Um programa de computador poderia permitir que consumidores com deficiências visuais apontassem seus celulares na direção de prateleiras de supermercado e ouvissem descrições dos produtos e seus preços. Outro permitiria que um deficiente físico orientasse um mouse de computador usando ondas cerebrais e o movimento dos olhos.

Os dois estão entre os programas criados por oito grupos de voluntários que participaram de uma competição de desenvolvimento de software de dois dias de duração, recentemente. O objetivo da competição, patrocinada por uma organização sem fins lucrativos, era estimular a criação de novos programas de computador que ajudem os deficientes físicos a expandir suas capacidades.

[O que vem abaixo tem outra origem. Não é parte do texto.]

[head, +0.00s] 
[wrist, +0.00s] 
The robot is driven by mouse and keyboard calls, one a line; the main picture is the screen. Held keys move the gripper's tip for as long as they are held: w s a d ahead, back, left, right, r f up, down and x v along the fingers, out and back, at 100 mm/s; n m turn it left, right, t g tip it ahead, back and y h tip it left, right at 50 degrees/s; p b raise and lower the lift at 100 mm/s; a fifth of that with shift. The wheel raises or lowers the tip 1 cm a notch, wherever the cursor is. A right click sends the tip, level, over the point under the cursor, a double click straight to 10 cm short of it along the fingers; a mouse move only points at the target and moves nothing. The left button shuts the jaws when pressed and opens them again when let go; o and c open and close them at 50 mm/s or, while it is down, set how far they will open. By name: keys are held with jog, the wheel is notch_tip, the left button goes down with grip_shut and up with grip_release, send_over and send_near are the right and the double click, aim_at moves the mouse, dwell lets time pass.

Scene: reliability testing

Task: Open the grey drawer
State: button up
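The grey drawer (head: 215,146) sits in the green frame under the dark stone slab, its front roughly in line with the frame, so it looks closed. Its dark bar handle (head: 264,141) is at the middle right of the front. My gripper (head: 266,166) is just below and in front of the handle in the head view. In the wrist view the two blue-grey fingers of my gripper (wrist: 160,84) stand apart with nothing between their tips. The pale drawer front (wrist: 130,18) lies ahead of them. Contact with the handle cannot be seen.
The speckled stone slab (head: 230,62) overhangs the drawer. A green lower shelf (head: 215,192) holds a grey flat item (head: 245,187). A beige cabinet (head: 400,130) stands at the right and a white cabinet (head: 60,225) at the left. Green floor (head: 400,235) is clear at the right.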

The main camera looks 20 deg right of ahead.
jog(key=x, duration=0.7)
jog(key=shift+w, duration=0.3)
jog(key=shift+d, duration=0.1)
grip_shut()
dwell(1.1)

A empresa, estabelecida por estudantes e profissionais formados pelo curso de ciência da computação da Universidade do Sul da Califórnia, se chama Project:Possibility, e nasceu de uma idéia proposta dois anos atrás por Christopher Leung, então mestrando em ciência da computação e engenharia, que estava trabalhando em um projeto do Laboratório de Propulsão a Jato, da Administração Nacional da Aeronáutica e Espaço (Nasa), em Pasadena.

Como explicou Leung em entrevista recente, “o gerente de projeto me procurou e disse que tínhamos diversos alunos cegos que começariam estudos no novo ano letivo, e disse que, se eu tivesse alguma idéia que pudesse ajudá-los, ele queria saber”.

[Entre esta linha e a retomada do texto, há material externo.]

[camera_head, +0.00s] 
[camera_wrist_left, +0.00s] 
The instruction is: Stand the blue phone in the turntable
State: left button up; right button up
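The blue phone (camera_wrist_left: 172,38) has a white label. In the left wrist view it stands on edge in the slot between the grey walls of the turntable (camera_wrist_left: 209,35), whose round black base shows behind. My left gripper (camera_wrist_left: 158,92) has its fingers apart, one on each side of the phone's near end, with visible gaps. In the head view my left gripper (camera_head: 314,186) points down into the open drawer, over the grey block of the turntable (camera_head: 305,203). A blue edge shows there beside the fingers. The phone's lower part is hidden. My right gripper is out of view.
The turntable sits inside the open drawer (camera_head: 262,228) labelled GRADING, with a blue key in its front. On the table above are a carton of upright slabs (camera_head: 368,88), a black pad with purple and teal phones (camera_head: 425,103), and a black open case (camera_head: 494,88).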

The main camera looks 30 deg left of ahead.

Na época, conta Leung, ele estava trabalhando em um programa de visualização do sistema solar. “Eu imaginei um projeto a que chamei ‘toque o céu’, por meio do qual uma pessoa cega poderia usar um dispositivo de retroalimentação forçada para sentir reconstruções tridimensionais do terreno de outros planetas”, diz.

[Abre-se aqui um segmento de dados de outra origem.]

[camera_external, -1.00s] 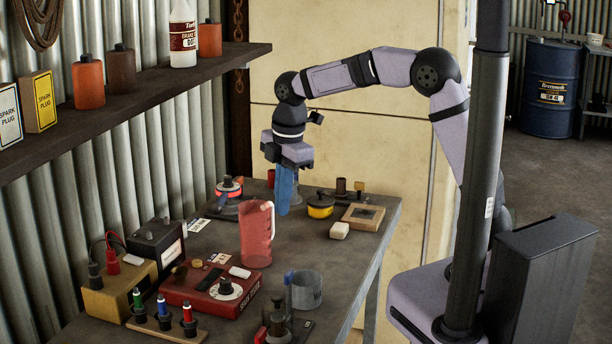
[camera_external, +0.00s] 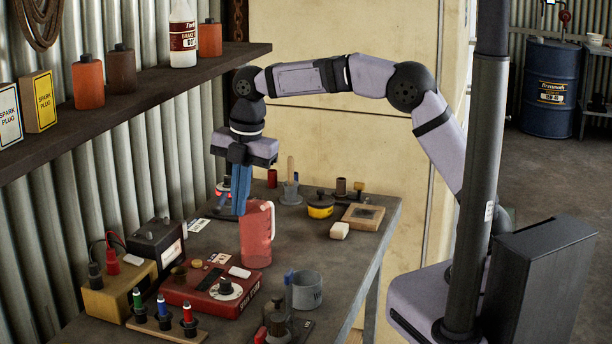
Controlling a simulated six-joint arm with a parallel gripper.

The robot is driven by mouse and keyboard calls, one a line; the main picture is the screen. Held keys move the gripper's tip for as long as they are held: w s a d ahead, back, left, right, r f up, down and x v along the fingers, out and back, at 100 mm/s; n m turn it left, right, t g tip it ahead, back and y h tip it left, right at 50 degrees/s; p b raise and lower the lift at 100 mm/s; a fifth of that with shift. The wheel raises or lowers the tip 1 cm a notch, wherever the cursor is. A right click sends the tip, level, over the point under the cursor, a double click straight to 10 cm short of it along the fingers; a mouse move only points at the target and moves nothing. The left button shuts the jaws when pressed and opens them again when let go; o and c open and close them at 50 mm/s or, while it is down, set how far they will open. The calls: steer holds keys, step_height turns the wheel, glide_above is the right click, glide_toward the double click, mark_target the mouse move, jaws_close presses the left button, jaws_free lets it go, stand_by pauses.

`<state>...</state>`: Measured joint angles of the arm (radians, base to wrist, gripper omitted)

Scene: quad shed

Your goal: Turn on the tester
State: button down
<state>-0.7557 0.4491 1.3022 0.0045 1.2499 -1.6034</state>
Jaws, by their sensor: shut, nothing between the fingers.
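The tester appears to be the red box (camera_external: 208,292) on the bench, with a round dial (camera_external: 224,288), a dark display area and lettering on its front edge that I cannot fully read. I cannot tell its switch state. My gripper (camera_external: 239,213) points down with its blue fingers shut and empty. It is above the bench, behind and slightly left of the jug's top in the picture, and beyond the tester. I cannot tell how high its tips are.
A translucent red jug (camera_external: 256,236) stands just beyond the tester. A grey mug (camera_external: 306,290) is to its right. A black battery (camera_external: 157,244), a yellow box (camera_external: 118,288) and a rack of coloured pens (camera_external: 165,325) are left and front. A shelf (camera_external: 135,100) overhangs the left side.

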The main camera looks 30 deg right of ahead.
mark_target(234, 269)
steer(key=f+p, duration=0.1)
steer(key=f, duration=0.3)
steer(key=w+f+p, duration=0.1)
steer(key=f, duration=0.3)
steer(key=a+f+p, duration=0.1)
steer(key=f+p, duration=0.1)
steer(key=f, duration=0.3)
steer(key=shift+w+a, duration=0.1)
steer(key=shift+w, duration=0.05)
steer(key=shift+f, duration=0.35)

A experiência o inspirou a pensar além de um grupo de estudantes e um projeto. “Ficou aparente que havia necessidade de um esforço organizado maior, uma comunidade de programadores e de pessoas deficientes que se conceitualizassem projetos capazes de ajudar na prática”, disse Leung. “Por isso reuni alguns colegas na Nasa e apresentei a idéia, pedindo ajuda. Diversos deles, e dezenas de outras pessoas, aceitaram o desafio e conduziram o Project:Possibility ao ponto em que se encontra hoje”.

O esforço tem por centro a Universidade do Sul da Califórnia, e é comandado por voluntários, entre os quais Eli Lerner, programador de sistemas de informação na Amgen; Elias Sayfi, engenheiro de software sênior no Laboratório de Propulsão a Jato; e Stanley Lam, aluno de graduação no curso de administração de empresas da universidade.

Em 2007, eles organizaram um concurso chamado “Código por uma Causa”, no qual 25 alunos, em cinco equipes, se envolviam em um final de semana de programação intensiva de códigos de software. O evento atraiu a ajuda de executivos do Google, Amgen e da Nasa. Este ano, em outubro, o concurso se expandiu para 50 estudantes e oito grupos, com mentores do Google, Amgen e Nasa e jurados da Lockheed Martin e Amgen, e uma palestra encorajadora de um executivo da Microsoft.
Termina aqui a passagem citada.